Collected material:
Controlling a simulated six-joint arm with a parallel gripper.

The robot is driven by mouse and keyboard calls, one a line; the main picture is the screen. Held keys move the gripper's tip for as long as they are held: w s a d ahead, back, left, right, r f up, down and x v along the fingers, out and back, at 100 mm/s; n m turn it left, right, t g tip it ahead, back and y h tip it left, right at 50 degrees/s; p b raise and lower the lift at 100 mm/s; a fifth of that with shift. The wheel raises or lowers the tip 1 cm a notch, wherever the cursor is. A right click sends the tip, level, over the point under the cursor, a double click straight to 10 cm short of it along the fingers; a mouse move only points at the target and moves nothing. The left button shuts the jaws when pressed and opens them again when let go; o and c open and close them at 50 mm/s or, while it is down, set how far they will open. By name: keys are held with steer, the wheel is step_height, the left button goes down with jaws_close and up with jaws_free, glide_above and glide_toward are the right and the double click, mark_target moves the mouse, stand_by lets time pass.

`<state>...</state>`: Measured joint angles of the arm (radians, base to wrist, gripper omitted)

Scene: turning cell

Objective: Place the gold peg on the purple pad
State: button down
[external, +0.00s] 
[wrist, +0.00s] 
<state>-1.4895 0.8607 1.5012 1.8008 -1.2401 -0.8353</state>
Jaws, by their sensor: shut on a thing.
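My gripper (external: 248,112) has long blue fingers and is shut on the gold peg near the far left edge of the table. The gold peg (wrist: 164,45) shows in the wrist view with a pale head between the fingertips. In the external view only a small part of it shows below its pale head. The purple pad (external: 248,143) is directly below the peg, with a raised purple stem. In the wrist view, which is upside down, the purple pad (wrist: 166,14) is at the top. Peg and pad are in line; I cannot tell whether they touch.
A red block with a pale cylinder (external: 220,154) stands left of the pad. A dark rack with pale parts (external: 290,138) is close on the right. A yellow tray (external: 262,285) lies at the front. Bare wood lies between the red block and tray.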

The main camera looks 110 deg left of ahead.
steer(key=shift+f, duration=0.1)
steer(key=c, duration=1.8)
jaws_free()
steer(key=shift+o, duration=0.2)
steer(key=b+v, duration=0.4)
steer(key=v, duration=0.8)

Requirements: Starting at the line that contains "State: button down", repeat each line exactly through the last one in the listing. Include both of those lines and nothing more.

Worked solution:
State: button down
[external, +0.00s] 
[wrist, +0.00s] 
<state>-1.4895 0.8607 1.5012 1.8008 -1.2401 -0.8353</state>
Jaws, by their sensor: shut on a thing.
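My gripper (external: 248,112) has long blue fingers and is shut on the gold peg near the far left edge of the table. The gold peg (wrist: 164,45) shows in the wrist view with a pale head between the fingertips. In the external view only a small part of it shows below its pale head. The purple pad (external: 248,143) is directly below the peg, with a raised purple stem. In the wrist view, which is upside down, the purple pad (wrist: 166,14) is at the top. Peg and pad are in line; I cannot tell whether they touch.
A red block with a pale cylinder (external: 220,154) stands left of the pad. A dark rack with pale parts (external: 290,138) is close on the right. A yellow tray (external: 262,285) lies at the front. Bare wood lies between the red block and tray.

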The main camera looks 110 deg left of ahead.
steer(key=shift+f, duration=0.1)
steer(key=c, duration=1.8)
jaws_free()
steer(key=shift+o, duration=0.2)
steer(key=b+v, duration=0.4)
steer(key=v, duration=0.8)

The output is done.